Michael Bloomberg’s political interest in the coming presidential campaign has resulted in an unprecedented dilemma if he wins the seat. The president is not allowed to handle business for the interest of internal and international business, an influence criticized on Trump even though he relegated business responsibility to his sons. Being the ninth richest personal, with Bloomberg valued at $60 billion, it would not be easy to get a buyer of the company as he proposes. According to Alpert and Gottfried (2010), Bloomberg’s association with business has been evident since he was mayor of New York and led him to step aside as he declined ethical procedures on divestment. He also proposes to place his wealth in a blind fund and the remaining amount given to Bloomberg Philanthropies, his charity foundation but the Office of Government Ethics hinted on his eligibility for a tax deferral or a government-approved investment before the sale.
Ethical Question: Should Bloomberg sell his company or give to his charity foundation for the interest of international trade, or should he retain it and allow divestment?

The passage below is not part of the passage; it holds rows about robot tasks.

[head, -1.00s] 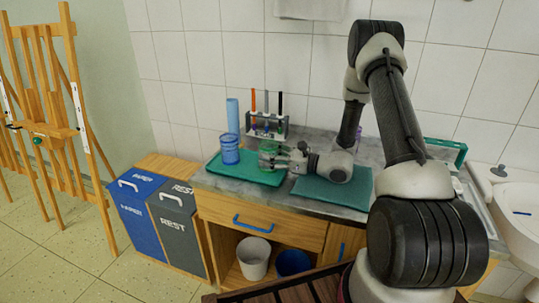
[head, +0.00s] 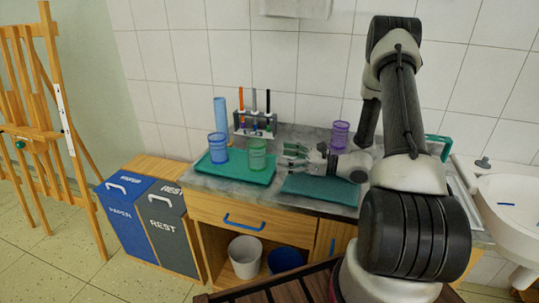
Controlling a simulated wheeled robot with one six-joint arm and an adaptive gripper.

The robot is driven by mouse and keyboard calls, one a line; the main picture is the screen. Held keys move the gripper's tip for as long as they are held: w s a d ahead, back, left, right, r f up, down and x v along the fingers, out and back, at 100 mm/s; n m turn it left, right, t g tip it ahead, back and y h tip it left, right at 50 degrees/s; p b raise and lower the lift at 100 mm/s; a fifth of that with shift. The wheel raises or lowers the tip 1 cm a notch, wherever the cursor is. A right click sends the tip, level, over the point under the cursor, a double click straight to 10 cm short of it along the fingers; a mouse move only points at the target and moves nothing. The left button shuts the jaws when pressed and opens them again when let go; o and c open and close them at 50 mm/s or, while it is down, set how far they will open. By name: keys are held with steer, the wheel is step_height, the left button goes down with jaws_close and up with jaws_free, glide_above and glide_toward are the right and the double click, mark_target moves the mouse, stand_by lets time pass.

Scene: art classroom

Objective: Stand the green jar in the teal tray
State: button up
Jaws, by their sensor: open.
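The green jar (head: 257,154) stands upright on the right part of the teal tray (head: 228,174), on the grey counter. A blue jar (head: 218,147) stands on the same tray to its left. My gripper (head: 284,155) is open and empty, just to the right of the green jar, with its fingers pointing left toward it. A small gap shows between the fingertips and the jar.
A darker teal mat (head: 320,188) lies under my gripper. Behind the tray are a rack with pens (head: 254,124) and a blue cylinder (head: 220,114). A purple jar (head: 340,134) stands at the back right. A sink (head: 510,205) is at far right.

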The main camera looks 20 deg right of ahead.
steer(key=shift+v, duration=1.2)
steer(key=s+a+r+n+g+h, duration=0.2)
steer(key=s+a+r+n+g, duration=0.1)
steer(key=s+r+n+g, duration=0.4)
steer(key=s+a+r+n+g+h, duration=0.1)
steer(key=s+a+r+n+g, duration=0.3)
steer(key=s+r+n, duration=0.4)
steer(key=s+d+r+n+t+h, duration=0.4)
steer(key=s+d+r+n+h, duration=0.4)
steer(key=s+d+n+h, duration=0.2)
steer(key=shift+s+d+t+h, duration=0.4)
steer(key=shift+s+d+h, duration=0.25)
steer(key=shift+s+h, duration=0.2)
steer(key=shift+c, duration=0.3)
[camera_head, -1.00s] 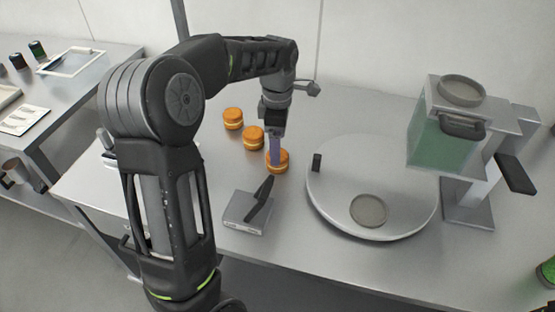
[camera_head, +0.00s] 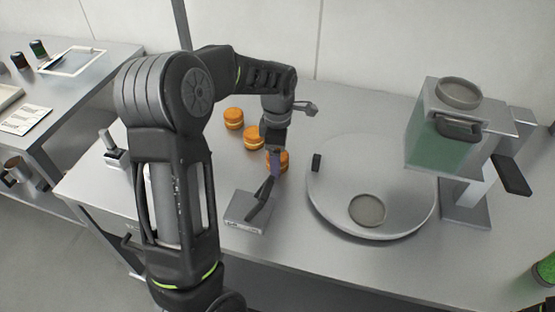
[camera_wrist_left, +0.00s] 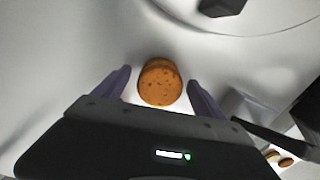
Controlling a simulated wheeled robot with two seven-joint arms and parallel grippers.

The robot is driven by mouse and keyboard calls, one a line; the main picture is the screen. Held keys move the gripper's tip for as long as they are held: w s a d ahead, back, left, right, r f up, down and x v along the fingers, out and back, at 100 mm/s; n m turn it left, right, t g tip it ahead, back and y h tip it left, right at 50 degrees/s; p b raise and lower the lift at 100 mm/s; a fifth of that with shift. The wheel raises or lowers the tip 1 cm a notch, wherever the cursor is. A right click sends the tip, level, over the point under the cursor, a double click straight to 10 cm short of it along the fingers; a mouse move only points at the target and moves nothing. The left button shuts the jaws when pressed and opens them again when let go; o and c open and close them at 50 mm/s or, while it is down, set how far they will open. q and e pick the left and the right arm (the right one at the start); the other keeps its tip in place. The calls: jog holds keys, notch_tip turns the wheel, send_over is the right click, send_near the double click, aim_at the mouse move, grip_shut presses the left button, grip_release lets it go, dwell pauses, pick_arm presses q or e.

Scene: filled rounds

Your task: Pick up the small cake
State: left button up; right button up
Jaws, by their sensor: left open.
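Three small round orange-brown cakes with a pale middle layer stand in a slanting row on the metal table in the head view. The nearest small cake (camera_head: 283,160) is partly hidden by my left gripper (camera_head: 273,165), which points down at it. The others are the middle cake (camera_head: 253,138) and the far cake (camera_head: 233,118). In the left wrist view a cake (camera_wrist_left: 159,82) lies between the two spread fingers of the left gripper (camera_wrist_left: 159,80). The gripper is open, and I see no firm contact. My right gripper is not in view.
A small grey device with a dark lever (camera_head: 245,213) stands close in front of the gripper. A round turntable (camera_head: 400,190) holding a small disc (camera_head: 367,210) is to the right, beside a dispenser with a green tank (camera_head: 435,140). Behind the cakes the table is clear.

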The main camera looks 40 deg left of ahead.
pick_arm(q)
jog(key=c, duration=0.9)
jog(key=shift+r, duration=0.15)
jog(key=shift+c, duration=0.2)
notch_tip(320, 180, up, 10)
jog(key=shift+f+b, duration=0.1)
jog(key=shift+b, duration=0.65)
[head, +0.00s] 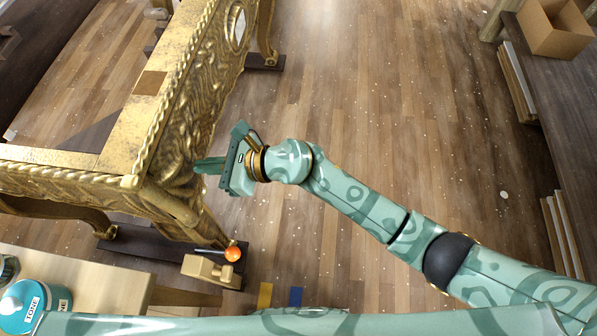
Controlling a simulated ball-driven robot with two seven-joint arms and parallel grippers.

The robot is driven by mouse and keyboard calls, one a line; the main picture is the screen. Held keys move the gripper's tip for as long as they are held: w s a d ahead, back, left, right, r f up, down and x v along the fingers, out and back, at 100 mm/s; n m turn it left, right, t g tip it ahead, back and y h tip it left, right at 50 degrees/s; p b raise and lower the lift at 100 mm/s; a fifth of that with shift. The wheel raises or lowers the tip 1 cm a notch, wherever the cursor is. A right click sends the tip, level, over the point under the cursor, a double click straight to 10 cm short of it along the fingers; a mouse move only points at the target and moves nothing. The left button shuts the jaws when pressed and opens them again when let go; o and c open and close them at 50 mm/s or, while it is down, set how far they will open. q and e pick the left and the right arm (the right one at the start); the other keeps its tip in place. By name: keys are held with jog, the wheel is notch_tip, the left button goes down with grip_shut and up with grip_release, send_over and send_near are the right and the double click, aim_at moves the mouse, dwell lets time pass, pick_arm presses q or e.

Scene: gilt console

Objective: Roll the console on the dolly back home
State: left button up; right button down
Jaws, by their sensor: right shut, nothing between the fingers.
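The gilt console (183,120), with carved sides and a rope-like edge, fills the upper left of the head view. Its legs stand on dark beams of the dolly (150,245), which also show at the far leg. A black lever with an orange knob (233,254) is at the near corner, beside a pale wooden block (212,270). My right gripper (205,165) is shut and empty, its fingertips at the console's carved right side near the corner. I cannot tell whether they touch it. My left gripper is not in view.
A pale bench (105,275) with a teal labelled jar (30,305) is at bottom left. Yellow (265,295) and blue (295,297) marks lie on the floor. A dark table (565,100) with a cardboard box (555,28) stands right. The wooden floor between is mostly open, with pale specks.

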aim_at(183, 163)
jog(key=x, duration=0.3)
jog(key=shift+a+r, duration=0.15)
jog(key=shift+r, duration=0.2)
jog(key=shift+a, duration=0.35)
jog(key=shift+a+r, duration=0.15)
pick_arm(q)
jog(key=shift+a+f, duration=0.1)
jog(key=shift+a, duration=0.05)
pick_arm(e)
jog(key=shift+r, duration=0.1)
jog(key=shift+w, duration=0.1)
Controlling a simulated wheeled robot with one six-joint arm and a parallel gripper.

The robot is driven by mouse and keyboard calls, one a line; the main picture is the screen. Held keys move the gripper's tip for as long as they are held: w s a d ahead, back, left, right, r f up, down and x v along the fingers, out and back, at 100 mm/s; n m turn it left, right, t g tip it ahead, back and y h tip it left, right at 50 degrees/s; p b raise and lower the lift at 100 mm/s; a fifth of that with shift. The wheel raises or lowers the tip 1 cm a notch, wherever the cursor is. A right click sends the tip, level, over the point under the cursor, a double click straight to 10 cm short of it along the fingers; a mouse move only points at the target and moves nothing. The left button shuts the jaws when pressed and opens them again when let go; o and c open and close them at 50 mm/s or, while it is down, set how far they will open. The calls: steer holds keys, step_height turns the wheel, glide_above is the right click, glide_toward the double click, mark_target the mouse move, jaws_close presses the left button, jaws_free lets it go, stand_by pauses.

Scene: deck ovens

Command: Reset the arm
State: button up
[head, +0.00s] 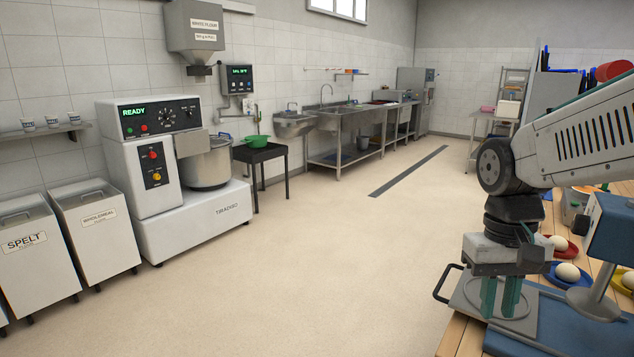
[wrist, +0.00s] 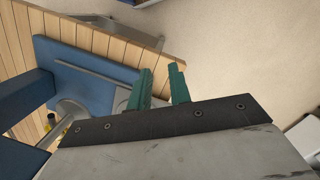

Deontological approach. Deontology is based on the following rules and doing their duty based on set guidelines and principles. The “right” here is the best state of affairs in national and international business, guided by duty and free of individual interest. In this scenario, I would recommend that if Michael wants to be president, then he should allow for divestment according to the Office of Government Ethics’ recommendation for the interest of global trade. This way, he won’t be influenced into personal economic interests and subvert statutory rules and regulations which govern the position.